## [PROBLEM TO WORK ON]
Copy out, exactly and without additions, the lines from the one that contains "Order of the" to the one that contains "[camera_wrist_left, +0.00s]", both ends included.

----- PROVIDED MATERIAL -----

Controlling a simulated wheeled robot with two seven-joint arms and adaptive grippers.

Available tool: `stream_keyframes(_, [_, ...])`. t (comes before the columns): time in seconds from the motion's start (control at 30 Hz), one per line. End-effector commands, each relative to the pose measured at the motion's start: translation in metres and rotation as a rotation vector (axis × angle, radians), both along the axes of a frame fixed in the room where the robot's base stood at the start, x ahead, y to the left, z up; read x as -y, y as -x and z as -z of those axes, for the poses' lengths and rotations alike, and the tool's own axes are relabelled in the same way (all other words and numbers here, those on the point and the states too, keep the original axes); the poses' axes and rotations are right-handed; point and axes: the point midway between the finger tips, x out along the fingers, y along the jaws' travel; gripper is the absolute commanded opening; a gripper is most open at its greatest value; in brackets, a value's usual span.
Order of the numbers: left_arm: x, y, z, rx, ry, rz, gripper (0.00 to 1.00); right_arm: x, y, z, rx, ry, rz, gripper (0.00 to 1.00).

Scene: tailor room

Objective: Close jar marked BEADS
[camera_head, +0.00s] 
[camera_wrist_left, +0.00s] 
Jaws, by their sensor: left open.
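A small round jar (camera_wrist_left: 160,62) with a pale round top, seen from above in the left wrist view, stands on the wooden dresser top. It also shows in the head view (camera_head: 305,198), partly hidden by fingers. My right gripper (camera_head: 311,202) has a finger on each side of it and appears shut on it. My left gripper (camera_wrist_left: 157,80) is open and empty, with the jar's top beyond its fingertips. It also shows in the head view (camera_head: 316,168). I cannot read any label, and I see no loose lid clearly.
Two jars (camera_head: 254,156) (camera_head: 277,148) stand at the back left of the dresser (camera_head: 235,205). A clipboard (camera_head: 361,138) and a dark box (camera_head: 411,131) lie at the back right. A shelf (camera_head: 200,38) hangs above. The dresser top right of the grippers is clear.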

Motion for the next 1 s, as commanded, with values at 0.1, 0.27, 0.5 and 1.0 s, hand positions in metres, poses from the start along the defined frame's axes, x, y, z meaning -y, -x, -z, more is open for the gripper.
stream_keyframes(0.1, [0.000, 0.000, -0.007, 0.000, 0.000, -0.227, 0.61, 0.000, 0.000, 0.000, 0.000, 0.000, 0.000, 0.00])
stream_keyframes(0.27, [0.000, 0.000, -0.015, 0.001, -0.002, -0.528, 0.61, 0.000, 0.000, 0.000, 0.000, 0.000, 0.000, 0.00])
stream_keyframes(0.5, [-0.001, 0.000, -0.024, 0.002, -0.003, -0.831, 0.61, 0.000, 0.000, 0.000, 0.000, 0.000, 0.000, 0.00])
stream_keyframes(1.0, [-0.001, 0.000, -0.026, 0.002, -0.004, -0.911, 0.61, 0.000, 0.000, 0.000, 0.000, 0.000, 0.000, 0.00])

-----

## [SOLUTION TO THIS TASK]
Order of the numbers: left_arm: x, y, z, rx, ry, rz, gripper (0.00 to 1.00); right_arm: x, y, z, rx, ry, rz, gripper (0.00 to 1.00).

Scene: tailor room

Objective: Close jar marked BEADS
[camera_head, +0.00s] 
[camera_wrist_left, +0.00s] 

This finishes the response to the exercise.